In our ongoing survey of Sports Rap, we have covered good hip hop songs about sports, and not very good but could've been worse hip hop songs by athletes, and mostly not-good (in very different ways) songs about athletes by non-athletes; there has also been a lot of Paul Wall, which, I know, I know. But we have not quite touched upon anything like the time-capsule floss-ball that Steve Francis just back-rimmed onto the internet. The song in question is called "Finer Things," it features Stevie 'Chise spitting lyrics of (posh, surprisingly not bloated, expensive undershirt-rocking) fury and doing his off-key singing thing on the hook, and it is—as Yahoo's invaluable Dan Devine points out, pretty thoroughly a throwback to the corny Bubblegum Thug work Ja Rule pioneered a decade or so ago.
The video for "Finer Things," while dodging Ja's untouchable choice to make a video that's basically a long riff on Grease—which is just the moost goo-ily softbatch choice any rapper has ever made, and will remain such unless and until Wiz Khalifa does a collaboration with LeAnn Rimes that has a video based on The Notebook—is pretty dated.

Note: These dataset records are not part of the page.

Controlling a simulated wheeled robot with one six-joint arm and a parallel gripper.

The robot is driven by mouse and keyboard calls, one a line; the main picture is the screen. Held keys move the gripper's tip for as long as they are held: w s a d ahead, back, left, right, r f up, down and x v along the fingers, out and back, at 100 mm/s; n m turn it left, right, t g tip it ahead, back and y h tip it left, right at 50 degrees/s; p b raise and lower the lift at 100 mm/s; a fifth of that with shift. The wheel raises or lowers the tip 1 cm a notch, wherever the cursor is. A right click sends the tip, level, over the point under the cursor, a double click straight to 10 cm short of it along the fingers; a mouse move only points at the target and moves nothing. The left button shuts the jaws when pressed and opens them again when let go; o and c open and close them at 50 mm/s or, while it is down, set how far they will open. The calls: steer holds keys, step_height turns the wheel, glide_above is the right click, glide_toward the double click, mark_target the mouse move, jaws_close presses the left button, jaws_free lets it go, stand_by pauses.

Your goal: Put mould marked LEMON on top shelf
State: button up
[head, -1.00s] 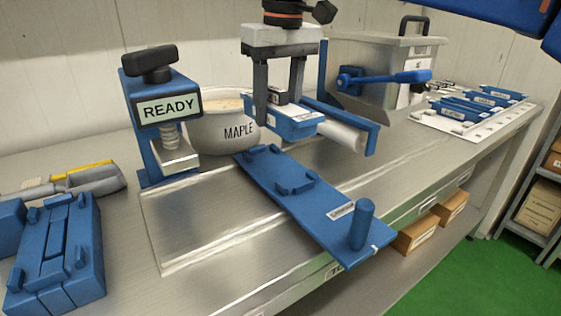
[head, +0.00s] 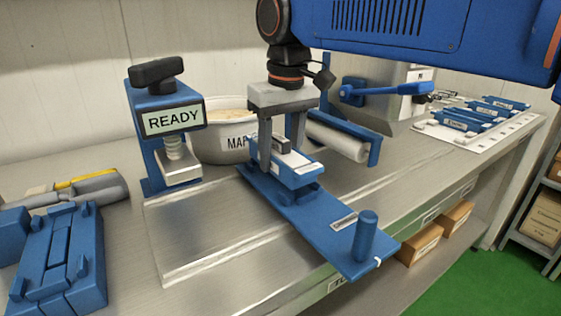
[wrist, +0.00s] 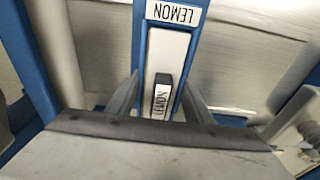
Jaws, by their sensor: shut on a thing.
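The mould marked LEMON (head: 300,180) is a blue block with a pale top, a label at one end and a small dark grip. My gripper (head: 280,148) is shut on this grip, and the mould sits level at the far half of a blue plate (head: 325,232) with an upright peg. I cannot tell whether the mould rests on the plate or hovers just above it. In the wrist view the LEMON mould (wrist: 180,60) lies between my fingers, with LEMON on its end label and on the grip. A grey shelf rack (head: 527,243) is partly in view at the right edge.
A MAPLE pot (head: 222,140), a blue READY press (head: 165,120) and a pale roller (head: 338,138) stand close around my gripper. Several blue moulds (head: 468,120) lie on a white board at the right. Blue blocks (head: 60,260) sit front left. Cartons (head: 420,245) are below the bench.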

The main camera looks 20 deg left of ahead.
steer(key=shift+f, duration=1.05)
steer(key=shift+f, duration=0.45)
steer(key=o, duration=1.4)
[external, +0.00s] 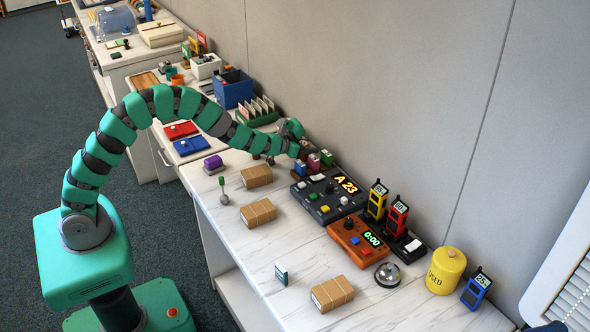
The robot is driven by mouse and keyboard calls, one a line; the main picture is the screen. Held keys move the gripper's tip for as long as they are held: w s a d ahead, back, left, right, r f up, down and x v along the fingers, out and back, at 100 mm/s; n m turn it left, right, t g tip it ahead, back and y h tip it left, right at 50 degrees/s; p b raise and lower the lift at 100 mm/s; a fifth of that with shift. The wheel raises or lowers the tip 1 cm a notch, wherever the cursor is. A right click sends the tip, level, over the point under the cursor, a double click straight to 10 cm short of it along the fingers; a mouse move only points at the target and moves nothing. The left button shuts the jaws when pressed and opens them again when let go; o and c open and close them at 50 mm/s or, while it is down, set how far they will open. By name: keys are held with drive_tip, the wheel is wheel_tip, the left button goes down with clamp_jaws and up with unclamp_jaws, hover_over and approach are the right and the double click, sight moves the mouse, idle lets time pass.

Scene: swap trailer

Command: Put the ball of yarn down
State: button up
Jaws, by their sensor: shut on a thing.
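My gripper (294,149) is at the far end of my arm, over the back of the white counter, just left of a row of small coloured blocks (314,160). It is small and partly hidden by my own wrist. It is shut on something, but I cannot make out what it holds. I cannot pick out a ball of yarn anywhere in this view; the gripper and wrist may hide it.
Brown parcels (257,176) lie on the counter (300,258). A dark console (329,195) and an orange console (358,239) stand to the right, with a bell (387,275) and yellow canister (446,270) beyond.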

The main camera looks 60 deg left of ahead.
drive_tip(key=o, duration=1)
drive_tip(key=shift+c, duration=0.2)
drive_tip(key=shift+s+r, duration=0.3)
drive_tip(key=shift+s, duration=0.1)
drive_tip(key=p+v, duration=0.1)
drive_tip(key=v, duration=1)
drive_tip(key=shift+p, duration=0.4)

Dated enough that I think Fonzworth Bentley was edited out of it, but was probably piloting the private plane or something. Dated enough that you expect to see an off-duty, shiny-suited Mase talking on a large cellphone and drinking some tea in the background of the Sandals Resort shots. All of which is to say that I have some explaining to do, because I kind of think it's great.
Okay, "great" is clearly not the right word for a song performed by a guy who sounds like Ja Rule with a better vertical leap, and in which the woman holding down the Ashanti part just kind of runs out of words to sing. That should be clear and I apologize if you thought there would be something great in that video, and instead got a former lottery pick rapping about luxury goods while alternately enjoying a Caribbean vacation and hanging out at a McCormick and Schmick's with his wife and adorable-as-hell kids. That is not great, in the way that most people use the word, or the correct way that people use the word. But, but: in its smallness and doofiness and essential sweetness, there is a little bit of goofy, clumsy greatness in it.
Steve Francis made an astonishing amount of money during his NBA career; Basketball Reference has the salary-only figure at $103 million, all of which he earned before turning 32. And while Francis maybe didn't have the career that he might've wished for—he played in just five playoff games during his decade-plus in the NBA, for instance—it's tough to argue with a few All-Star bids, a bunch of seasons as a highly paid high-volume scorer and nine figures in career earnings. To the extent that "Finer Things" and its goofy video works, it's as a portrait of a guy who seems pretty cognizant of and appropriately pleased with all of the aforementioned. Athletes starting record labels is pretty much always a bad look, and can occasionally lead to some depressing outcomes, and it's hard to hold out much hope for Franchise's Mazerati Music, let alone the "ROTTY" catchphrase he debuts in "Finer Things." The artists on his label all have names and images that seem to have come out of a Random Rap Dude Generator—oh word "Young Fresh"? Is he down with Young Fresh Fellows?—and the experience of Earl Boykins' Mazda Miata Music, to take a similar example, was not a very positive one.
But if Franchise isn't going to go broke behind this particular thing, there are worse hobbies in the world than making amateurish, comparatively sweet-natured New Watch Alert raps, and then filming videos for those songs in which you drink champagne with your wife and then eat hanger steak and play with your kids at a restaurant. It's a perverse and depressing reality of our culture at the moment that our wealthiest citizens are both our pissiest and moaningest—the real distance between creepo Texan petro-nightmares and precision-coiffed finance biz goons decrying an imaginary War On Innovation And Success and a dewy-eyed narcissist like Drake skeeving ambivalently through a booty call from atop a pile of caviar and $100 bills is stylistic, more than it's anything else. Steve Francis doesn't seem to be that way. In place of raging at notional haters or glorying in the barely sublimated (and deserved) self-loathing that chases this type of wild vanity, Francis goes on a nice vacation someplace warm, then heads to the Houston's at the Galleria and shares dessert with his wife and kids. Finer things, to be sure. And, at the very least, something that could've been a lot worse.